The Mark of a Giant: 7 People Who Changed the World by Ted Stewart
My rating: 5 of 5 stars
Description: On the Shoulders of Giants examines the lives and contributions of seven men and women who changed the world: Abraham of Ur, Pericles, the Apostle Paul, Sir Isaac Newton, Marie Curie, Martin Luther King Jr., and Mother Teresa.
My thoughts: As a self-declared nerd, I will admit that I read history books for fun. That said, I do find myself yawning after so much time as the author of a history book gives way. Too. Much. Information. I realize it's to give the reader a well rounded education on any given topic and there are bibliographies to back it all up which is the responsible thing to do when you are a student in a history class. But sometimes I just want a good story in the history book. That is what I found with this book.
The author devotes one chapter per historical giant.

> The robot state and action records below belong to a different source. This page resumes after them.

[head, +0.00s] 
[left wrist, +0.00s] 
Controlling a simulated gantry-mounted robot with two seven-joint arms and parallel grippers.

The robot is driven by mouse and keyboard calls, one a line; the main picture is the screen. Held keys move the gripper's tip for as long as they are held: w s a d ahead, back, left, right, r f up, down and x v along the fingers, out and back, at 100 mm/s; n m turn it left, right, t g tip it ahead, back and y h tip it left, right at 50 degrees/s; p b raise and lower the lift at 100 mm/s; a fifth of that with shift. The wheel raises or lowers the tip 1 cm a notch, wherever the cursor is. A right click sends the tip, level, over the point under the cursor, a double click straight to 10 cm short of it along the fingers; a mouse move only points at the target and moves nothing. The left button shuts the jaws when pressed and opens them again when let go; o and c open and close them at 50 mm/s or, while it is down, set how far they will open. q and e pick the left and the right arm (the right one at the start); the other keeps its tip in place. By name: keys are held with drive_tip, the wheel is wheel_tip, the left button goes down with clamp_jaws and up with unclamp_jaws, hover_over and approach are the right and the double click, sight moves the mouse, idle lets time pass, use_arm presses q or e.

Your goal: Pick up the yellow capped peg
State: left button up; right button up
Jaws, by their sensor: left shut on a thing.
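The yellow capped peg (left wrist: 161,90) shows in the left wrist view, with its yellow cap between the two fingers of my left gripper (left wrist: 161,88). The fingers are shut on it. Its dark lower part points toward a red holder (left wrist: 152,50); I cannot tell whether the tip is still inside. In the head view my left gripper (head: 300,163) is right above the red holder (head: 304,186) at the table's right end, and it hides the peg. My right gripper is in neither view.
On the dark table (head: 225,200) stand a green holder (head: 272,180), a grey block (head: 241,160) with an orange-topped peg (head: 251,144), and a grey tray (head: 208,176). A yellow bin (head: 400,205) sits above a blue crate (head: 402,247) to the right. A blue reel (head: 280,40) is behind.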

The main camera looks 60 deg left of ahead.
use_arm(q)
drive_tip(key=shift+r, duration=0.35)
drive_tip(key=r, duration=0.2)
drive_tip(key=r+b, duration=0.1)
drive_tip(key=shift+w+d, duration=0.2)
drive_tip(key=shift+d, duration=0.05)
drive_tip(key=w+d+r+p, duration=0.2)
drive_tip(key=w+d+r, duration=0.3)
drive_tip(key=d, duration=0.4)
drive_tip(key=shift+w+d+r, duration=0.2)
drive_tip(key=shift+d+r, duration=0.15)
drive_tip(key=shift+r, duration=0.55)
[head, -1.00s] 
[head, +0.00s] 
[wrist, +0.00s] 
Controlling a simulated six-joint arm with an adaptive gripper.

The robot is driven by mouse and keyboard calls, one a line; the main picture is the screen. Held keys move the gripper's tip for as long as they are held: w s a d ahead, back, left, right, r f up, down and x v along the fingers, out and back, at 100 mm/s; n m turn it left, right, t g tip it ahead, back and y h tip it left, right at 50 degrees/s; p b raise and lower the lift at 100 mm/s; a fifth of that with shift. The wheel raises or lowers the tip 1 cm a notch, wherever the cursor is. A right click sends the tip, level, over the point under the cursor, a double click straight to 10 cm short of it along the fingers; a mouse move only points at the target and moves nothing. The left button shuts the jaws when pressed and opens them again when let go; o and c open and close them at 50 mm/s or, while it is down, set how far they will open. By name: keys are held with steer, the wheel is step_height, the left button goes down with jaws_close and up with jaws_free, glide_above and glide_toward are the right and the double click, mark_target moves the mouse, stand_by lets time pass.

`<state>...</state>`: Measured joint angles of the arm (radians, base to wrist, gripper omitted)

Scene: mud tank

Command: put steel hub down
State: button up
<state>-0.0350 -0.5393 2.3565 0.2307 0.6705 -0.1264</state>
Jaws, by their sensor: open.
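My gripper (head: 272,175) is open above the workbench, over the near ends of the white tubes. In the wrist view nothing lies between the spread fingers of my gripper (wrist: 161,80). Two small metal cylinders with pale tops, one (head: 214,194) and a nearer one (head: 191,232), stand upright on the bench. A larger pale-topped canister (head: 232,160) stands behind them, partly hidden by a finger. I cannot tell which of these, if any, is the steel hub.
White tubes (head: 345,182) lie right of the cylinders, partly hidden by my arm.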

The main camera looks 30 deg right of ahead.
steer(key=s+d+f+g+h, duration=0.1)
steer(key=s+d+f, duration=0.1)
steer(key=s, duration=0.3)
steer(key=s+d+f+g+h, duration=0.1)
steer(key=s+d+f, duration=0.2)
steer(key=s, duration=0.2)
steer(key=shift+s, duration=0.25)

The information on that particular person is immense and surprising. Everything is referenced at the end of the chapter but I forgot I was reading a book that was, essentially, a history book. It was fascinating and not necessarily well rounded although it was very well researched. The author clearly chose each giant with great care, studied their lives and accomplishments, and found at least one or two qualities to concentrate on and led the reader to this conclusion evidenced by their life. This is not to say that the author ignored other aspects of the giants' lives but merely brushed upon it and moved on.

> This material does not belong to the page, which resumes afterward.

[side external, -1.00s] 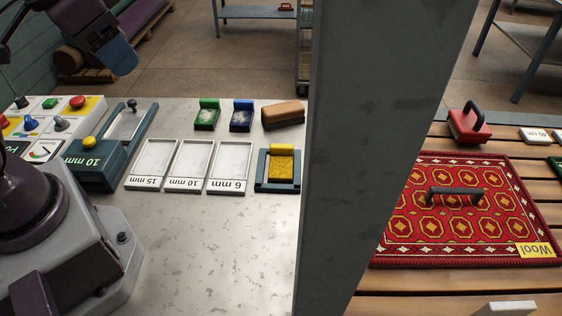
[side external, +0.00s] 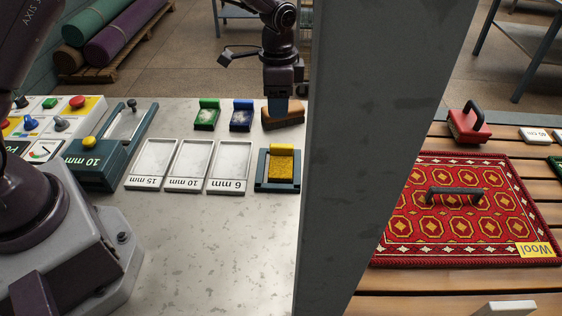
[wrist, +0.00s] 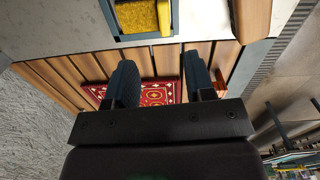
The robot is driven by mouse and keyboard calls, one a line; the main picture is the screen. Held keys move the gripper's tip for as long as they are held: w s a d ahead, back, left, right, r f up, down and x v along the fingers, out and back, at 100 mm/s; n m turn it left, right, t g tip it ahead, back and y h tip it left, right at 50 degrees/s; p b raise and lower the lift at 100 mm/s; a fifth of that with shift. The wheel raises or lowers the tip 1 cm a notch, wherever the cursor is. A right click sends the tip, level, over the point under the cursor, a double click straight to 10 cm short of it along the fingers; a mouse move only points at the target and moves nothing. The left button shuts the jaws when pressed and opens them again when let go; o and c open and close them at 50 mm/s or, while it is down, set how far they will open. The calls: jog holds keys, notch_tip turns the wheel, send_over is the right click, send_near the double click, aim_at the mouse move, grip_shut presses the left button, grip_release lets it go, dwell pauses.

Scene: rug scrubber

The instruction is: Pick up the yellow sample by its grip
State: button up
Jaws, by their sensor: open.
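The yellow sample (side external: 282,167) lies flat in a dark teal frame (side external: 262,183) on the pale worktop. Its brighter yellow grip (side external: 283,149) stands up along its far edge. My gripper (side external: 278,112) points down beyond the sample, overlapping the tan block in the side view. In the wrist view my gripper (wrist: 160,70) shows two fingers spread apart with nothing between them. The sample (wrist: 137,15) is at the top of the wrist view, apart from the fingers and partly cut off, with its grip (wrist: 165,15) beside it.
A tan block (side external: 290,116), a blue-gripped sample (side external: 241,117) and a green-gripped sample (side external: 207,116) stand behind the white trays (side external: 229,167). A grey post (side external: 375,160) hides the worktop's right side. A red rug (side external: 465,213) lies beyond it.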

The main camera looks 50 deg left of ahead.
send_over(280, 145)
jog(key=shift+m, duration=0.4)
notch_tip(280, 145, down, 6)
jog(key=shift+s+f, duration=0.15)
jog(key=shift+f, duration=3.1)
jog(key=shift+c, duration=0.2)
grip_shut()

An example would be the chapter on Martin Luther King Jr. The greatest achievement of Martin Luther King Jr. was the act of becoming a peaceful figurehead for the Civil Rights Movement. He was not a southern African American and did not know all the ins and outs of being completely and utterly oppressed. He grew up in a home where his parents taught him well, a son of a son of a Christian minister, he made the choice to follow the footsteps with the huge bonus of earning a Doctorate in Theology. He was an unlikely candidate to lead the Movement because of his Northern heritage, his education level, and his young age. He had also dabbled and publicly rejected communism and dabbled in an eye for an eye mentality only recently being moved by Ghandi's life and example of non-violence. This is the man, with the oratory gift, that made the argument then led the Black community to boycott the city buses for over a year which turned the tides of rights being recognized by the federal government.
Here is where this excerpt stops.